Even so, Catalán was aware that the often desperate conditions of her fellow farmworkers could lead to abuse. In the fields, she knew women were often groped or harassed by supervisors and did not complain for fear of losing their jobs. Among her fellow farm workers, she saw groups of three or four families living in a single apartment, leaving some children vulnerable to abuse.
“Our food system, our economic system needs (farmworkers) because we are the ones that work, that produce the food, but sadly, we are the ones who most lack decent housing and a dignified life for our children,” said Catalán in Spanish.
Then in the winter of 2023, atmospheric rivers brought destructive floods and rains which led to the devastating breach of the Pajaro Levee and in San Benito flooded RVs where many farmworkers lived, displacing them and forcing them to move into shelters or sleep in their cars.
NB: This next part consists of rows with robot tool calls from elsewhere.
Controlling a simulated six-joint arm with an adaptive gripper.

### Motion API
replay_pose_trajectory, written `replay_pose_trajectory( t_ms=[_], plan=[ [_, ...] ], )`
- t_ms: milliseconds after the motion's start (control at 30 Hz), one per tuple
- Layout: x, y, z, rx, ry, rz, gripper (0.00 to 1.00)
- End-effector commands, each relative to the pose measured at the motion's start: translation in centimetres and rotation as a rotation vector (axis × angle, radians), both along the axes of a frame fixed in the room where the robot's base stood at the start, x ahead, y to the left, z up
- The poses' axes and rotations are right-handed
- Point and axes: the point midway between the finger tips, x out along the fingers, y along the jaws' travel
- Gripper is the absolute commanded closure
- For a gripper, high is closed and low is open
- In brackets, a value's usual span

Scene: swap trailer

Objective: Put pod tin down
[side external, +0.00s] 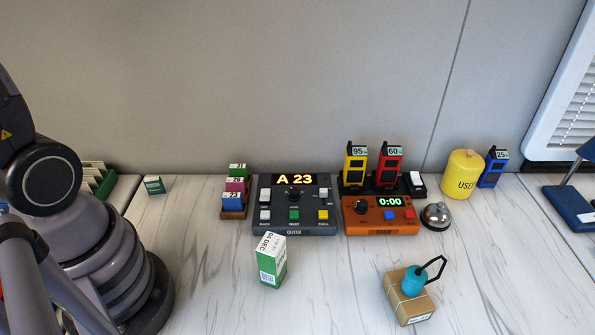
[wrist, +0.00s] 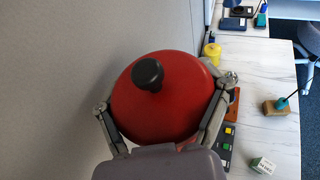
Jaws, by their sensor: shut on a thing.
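A round red tin (wrist: 178,105) with a black knob (wrist: 148,74) on its lid fills the middle of the wrist view; I take it as the pod tin. My gripper (wrist: 164,93) is shut on it, with one finger along each side. The tin is held up high, with the table (wrist: 277,130) well below and to the right in the wrist view. The tin's underside is hidden. Neither the red tin nor my gripper shows in the side external view.
A yellow tin marked USED (side external: 463,177) stands at the back right beside a bell (side external: 436,216). A queue console (side external: 295,205), an orange timer (side external: 383,215), a green-white carton (side external: 272,260) and a brown box (side external: 409,297) stand on the table. The front left-centre is clear.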

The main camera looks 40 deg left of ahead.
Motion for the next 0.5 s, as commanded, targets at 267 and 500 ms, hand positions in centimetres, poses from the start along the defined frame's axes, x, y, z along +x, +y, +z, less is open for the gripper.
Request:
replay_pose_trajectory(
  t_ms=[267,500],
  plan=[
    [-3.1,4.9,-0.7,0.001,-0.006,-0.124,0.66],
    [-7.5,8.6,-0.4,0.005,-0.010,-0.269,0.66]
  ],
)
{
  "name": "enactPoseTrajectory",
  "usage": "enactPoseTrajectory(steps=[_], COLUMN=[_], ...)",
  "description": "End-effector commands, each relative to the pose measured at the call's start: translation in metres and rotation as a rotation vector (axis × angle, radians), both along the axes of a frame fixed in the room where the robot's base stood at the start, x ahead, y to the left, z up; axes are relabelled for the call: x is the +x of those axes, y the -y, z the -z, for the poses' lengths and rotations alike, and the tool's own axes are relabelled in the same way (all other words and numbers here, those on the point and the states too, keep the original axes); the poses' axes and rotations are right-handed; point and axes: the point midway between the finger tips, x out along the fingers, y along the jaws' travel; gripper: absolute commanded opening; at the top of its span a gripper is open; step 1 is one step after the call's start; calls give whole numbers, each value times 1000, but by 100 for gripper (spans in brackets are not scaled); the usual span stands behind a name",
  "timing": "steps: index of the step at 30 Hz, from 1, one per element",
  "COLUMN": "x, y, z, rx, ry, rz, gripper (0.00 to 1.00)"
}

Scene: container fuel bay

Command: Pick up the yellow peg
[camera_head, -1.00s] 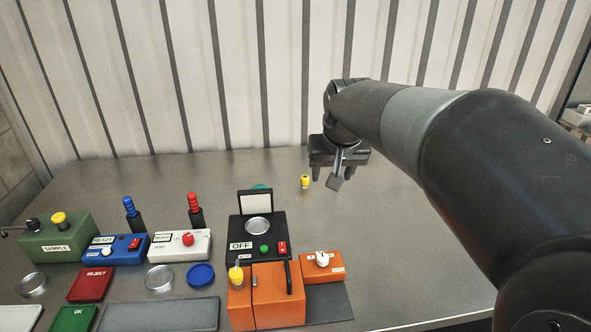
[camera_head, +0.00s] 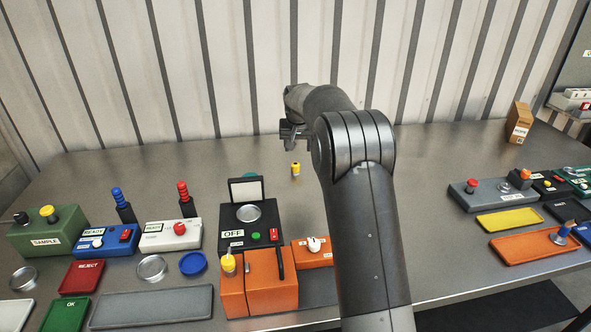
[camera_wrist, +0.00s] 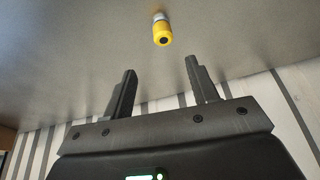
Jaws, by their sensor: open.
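A small yellow peg (camera_head: 295,169) stands on the grey table behind the black OFF device. In the wrist view the yellow peg (camera_wrist: 162,32) shows its yellow end with a dark centre and a pale grey end. My gripper (camera_wrist: 160,66) is open and empty there, with the peg beyond its fingertips, between their lines and apart from both. In the head view my gripper (camera_head: 291,131) is above and behind the peg, partly hidden by my arm.
The black OFF device (camera_head: 250,222) with a raised lid is in front of the peg. Blue (camera_head: 117,204) and red (camera_head: 184,197) handled tools stand to the left. Coloured trays and control boxes fill the right side. The table around the peg is clear.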

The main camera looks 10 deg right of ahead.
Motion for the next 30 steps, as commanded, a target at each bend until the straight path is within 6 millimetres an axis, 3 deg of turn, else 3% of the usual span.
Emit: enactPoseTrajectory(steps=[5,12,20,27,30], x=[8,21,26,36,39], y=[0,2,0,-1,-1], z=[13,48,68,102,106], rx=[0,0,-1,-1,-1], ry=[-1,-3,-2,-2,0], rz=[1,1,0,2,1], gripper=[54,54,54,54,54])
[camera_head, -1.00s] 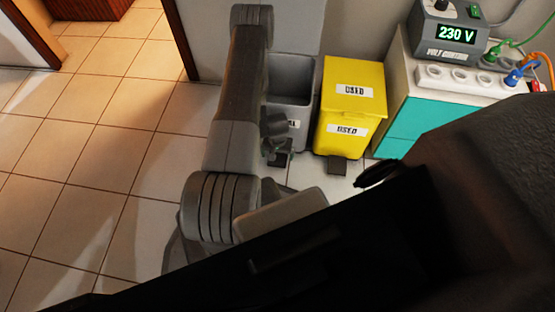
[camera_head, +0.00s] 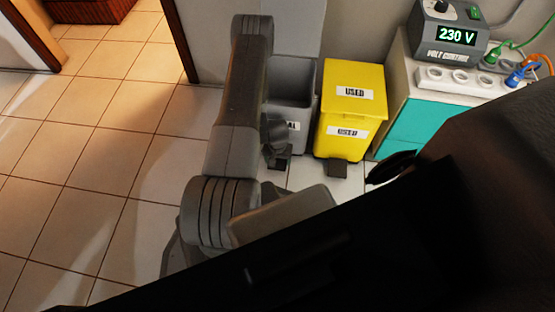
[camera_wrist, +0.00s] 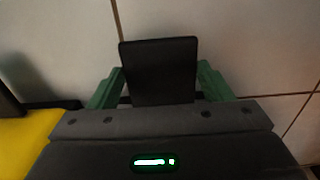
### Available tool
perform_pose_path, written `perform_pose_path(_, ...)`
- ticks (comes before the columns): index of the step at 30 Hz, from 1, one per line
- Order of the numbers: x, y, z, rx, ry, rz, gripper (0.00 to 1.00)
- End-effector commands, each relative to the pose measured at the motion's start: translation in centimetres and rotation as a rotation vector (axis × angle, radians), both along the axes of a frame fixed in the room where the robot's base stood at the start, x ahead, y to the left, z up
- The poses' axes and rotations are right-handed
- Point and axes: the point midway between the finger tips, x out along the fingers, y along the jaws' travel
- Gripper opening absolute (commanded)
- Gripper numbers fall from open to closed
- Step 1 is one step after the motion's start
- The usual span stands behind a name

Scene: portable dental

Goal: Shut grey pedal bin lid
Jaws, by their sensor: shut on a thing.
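The grey pedal bin (camera_head: 302,112) stands left of the yellow bin in the head view. Its top is open and I see into it. A pale grey upright panel (camera_head: 295,30) rises behind the opening; I cannot tell whether it is the raised lid. My arm hides the bin's left side. In the wrist view, my gripper (camera_wrist: 160,80) has its green fingers on either side of a dark flat plate (camera_wrist: 160,58), which appears to be the grey bin's pedal. The fingers are closed on it. In the head view the pedal shows low in front of the bin, under my wrist.
A closed yellow bin (camera_head: 348,112) stands close on the right, with its own dark pedal (camera_head: 337,169). Further right is a white and teal cabinet (camera_head: 410,128) with a power strip, cables and a voltage unit (camera_head: 447,35). Tiled floor (camera_head: 90,180) is clear on the left.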

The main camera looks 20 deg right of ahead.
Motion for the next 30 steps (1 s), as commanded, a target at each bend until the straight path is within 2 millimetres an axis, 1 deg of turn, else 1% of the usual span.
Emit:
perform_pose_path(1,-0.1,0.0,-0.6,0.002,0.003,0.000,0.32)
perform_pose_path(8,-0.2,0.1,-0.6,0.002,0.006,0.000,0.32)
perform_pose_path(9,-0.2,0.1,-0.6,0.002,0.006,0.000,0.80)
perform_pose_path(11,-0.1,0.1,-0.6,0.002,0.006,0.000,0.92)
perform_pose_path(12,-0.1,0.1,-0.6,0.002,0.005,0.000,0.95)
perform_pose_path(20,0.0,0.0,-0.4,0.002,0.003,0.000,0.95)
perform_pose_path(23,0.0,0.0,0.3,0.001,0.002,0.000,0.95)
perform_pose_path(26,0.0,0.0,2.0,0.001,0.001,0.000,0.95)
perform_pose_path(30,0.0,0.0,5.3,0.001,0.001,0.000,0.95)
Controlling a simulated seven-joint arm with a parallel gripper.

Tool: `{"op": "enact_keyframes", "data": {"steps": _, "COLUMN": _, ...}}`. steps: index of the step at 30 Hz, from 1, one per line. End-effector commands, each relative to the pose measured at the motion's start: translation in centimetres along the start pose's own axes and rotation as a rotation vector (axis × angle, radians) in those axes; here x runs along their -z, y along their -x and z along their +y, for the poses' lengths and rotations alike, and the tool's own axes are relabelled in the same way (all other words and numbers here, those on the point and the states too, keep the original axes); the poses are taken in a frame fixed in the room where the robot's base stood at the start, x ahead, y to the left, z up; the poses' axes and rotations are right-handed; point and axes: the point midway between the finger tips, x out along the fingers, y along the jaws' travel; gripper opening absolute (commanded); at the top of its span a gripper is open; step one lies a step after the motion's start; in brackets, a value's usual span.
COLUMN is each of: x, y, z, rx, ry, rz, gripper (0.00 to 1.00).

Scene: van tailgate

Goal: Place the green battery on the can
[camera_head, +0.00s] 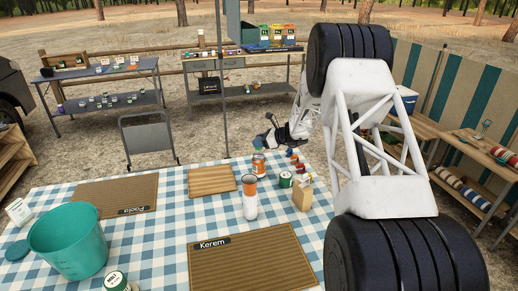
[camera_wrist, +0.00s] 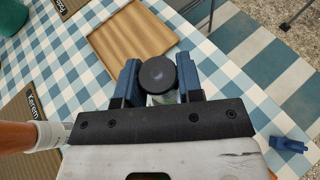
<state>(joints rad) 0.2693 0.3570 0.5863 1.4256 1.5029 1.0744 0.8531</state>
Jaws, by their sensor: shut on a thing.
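My gripper (camera_wrist: 158,80) is shut on a dark round-topped thing (camera_wrist: 158,74), held between its two blue fingers. A sliver of pale, greenish side shows below the dark top; I cannot tell for sure that this is the green battery. In the head view my gripper (camera_head: 268,137) hangs beyond the table's far edge, and what it holds is too small to make out. An orange can (camera_head: 258,163) stands near that edge, nearer the camera than my gripper. A green can (camera_head: 285,179) with a pale top stands to its right. Which can is meant is unclear.
A white bottle (camera_head: 250,204) with an orange top and a tan carton (camera_head: 302,195) stand near the cans. A wooden board (camera_head: 211,180) lies left of them. Two brown mats, one a Kerem mat (camera_head: 250,262), and a teal bucket (camera_head: 70,242) take up the nearer table.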

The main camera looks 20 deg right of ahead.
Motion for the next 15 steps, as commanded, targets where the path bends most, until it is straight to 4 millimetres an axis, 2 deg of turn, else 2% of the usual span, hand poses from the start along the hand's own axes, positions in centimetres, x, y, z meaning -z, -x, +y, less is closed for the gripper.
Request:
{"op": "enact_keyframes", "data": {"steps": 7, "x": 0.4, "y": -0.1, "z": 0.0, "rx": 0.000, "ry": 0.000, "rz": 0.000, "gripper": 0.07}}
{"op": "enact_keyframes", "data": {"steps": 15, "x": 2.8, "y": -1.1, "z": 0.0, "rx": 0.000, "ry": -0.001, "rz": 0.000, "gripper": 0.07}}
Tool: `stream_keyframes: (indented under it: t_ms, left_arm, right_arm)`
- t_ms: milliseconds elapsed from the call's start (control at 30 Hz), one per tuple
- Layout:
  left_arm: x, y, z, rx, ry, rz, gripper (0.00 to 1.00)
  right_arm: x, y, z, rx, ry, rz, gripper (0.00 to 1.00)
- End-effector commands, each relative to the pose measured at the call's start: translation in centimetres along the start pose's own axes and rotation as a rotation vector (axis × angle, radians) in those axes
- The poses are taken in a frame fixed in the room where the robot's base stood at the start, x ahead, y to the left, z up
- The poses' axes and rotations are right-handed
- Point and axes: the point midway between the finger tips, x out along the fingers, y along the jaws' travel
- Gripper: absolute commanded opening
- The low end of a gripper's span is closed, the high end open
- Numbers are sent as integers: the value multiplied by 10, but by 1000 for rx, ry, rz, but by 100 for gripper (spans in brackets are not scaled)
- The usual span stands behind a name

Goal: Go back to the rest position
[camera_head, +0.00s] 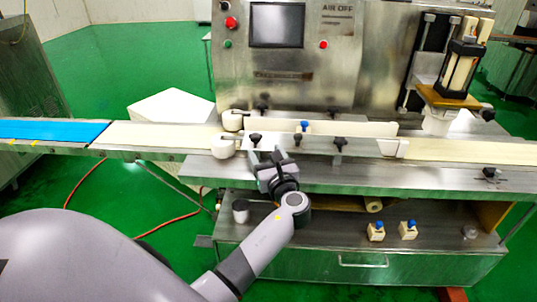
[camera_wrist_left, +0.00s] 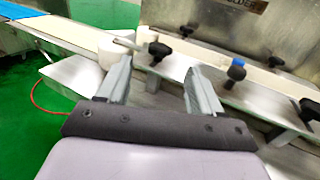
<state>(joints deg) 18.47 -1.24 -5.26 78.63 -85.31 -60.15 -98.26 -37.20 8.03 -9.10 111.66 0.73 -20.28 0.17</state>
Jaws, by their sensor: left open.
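My left gripper (camera_head: 266,158) reaches in from the lower left, at the front edge of the encrusting machine's conveyor, beside the black knobs. In the left wrist view my left gripper (camera_wrist_left: 158,88) has its two fingers spread apart with nothing between them. A black knob (camera_wrist_left: 158,52) shows just beyond the fingers. The encrusting machine (camera_head: 340,60) stands behind, with a dark screen and red and green buttons. My right gripper is not in view.
The belt (camera_head: 150,136) runs across, with a blue section (camera_head: 50,130) at left. A blue-topped knob (camera_head: 304,126) stands on the belt guide. Two cream blue-topped parts (camera_head: 376,232) (camera_head: 408,230) and a dark cup (camera_head: 240,212) sit on the lower shelf. Green floor lies left.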

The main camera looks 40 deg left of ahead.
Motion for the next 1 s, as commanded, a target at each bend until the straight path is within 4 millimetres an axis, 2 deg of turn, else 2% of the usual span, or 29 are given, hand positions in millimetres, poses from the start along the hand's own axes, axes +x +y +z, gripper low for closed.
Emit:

So Catalan, with the help of Shirley Trevino, an advocate who has worked with farmworkers since the ‘60s, started a nonprofit Coalición de Pequeños Agricultores de California (The Coalition of Small Farmers of California). Trevino applied for a grant to help fund the dream.
While looking for land to host the co-op, they met Maria Salazar Mancias. “It has always been my dream to help women, especially women who work the fields because my father was a farmworker his whole life,” she said.
Salazar Mancias recalls picking prunes throughout the region — including on the very land she now owns on the outskirts of Morgan Hill. Now, that land serves as the host to the co-op and a hub for agriculture and education.
Attendees, including Morgan Hill Mayor Pro Tem Yvonne Martínez Beltrán, center in red shirt, celebrate the opening of the Supervisor Sylvia Arenas Women’s Collective Community Garden in Morgan Hill, Calif., on Friday, May 2, 2025. (Dai Sugano/Bay Area News Group)
Last week, the trio celebrated the opening of the co-op’s community garden, and along with members of the co-op, they planted the first herbs and flowers into the sun-soaked soil. To mark the occasion, the group shared speeches and music by the just-tilled field, joining together to sing “De Colores” and bursting into impromptu dances between politicians, friends, and farmworkers as chickens clucked loudly nearby.
“I feel so happy that we’re taking the first step, so we want to start this project, and when it becomes a reality, help other women and other farmworkers,” said Maribel Rendón, a member of the co-op, in Spanish. “That’s the point: to benefit from this project, but also to help others who have that same dream and that same need.” Rendón has worked the fields her entire life and was forced to live in her car after the floods in 2023.
“I see this group of women doing what we do against all odds,” said Santa Clara County Supervisor Sylvia Arenas at the event, the daughter of a Bracero farmworker. Her office provided the funds for the garden, which now bears her name. “You’re keeping our traditions alive, and God willing we can pass it on to the next generation.”
Already the grounds are serving as a hub for education, co-hosting a youth entrepreneurship class for local children run by Trevino. Moving forward, Salazar Mancias, a former educator, hopes to offer English classes to the farmworkers, and Catalán plans on giving workshops on how to gain organic certification. The trio plan to open the grounds for youth to learn about agriculture and understand where and how their food is grown.
The group also plans to use some of their harvest to make soaps and lotions. “We want to make that connection that has been broken for decades: between the consumer and the community, and between the community and the earth,” said Catalán in Spanish. “We are here to make that link.”
Maria Catalan, third from left, who is founding a co-op of female farmworkers, her co-op members, and attendees take part in the opening celebration of the Supervisor Sylvia Arenas Women’s Collective Community Garden in Morgan Hill, Calif., on Friday, May 2, 2025. (Dai Sugano/Bay Area News Group)
Even with the already long list of programs and goals, Catalán and her crew plan on going even further: offering the stable housing that the floods of 2023 revealed was so scarce among farmworkers.
While Morgan Hill has some rentals dedicated to farmworkers, Trevino hopes to help build a path to ownership. “My dream for them and their dream for themselves is to own their own homes, live on their property, and grow on it.”
Even though that dream is far off, the need is imminent. In 2018, Santa Clara County determined that it needed 700 more units of housing to meet the needs of farmers who work year-round, and 1,400 units for migrant farmers. But in recent years, the county has only approved a fraction of that number dedicated to farmworkers. The scarcity has led to desperate conditions, from overcrowded housing to farmworkers living in abandoned buildings, shipping containers, sheds, or simply left unsheltered.
The dire need led to governor Gavin Newsom signing new bills meant to boost the supply of farmworker housing, including one meant to ease the process of building and permitting farmworker housing in Santa Clara county.
Even so, the project will face logistical and funding hurdles before it can get off the ground, and Catalán and her allies acknowledge they need much in the way of funding and permitting before anyone can move in.
“It’s a big project, but it gives us a lot of energy to think that we can do it, ” said Salazar Mancias in Spanish.
“Sí se puede” (Yes we can), responded Catalán in agreement.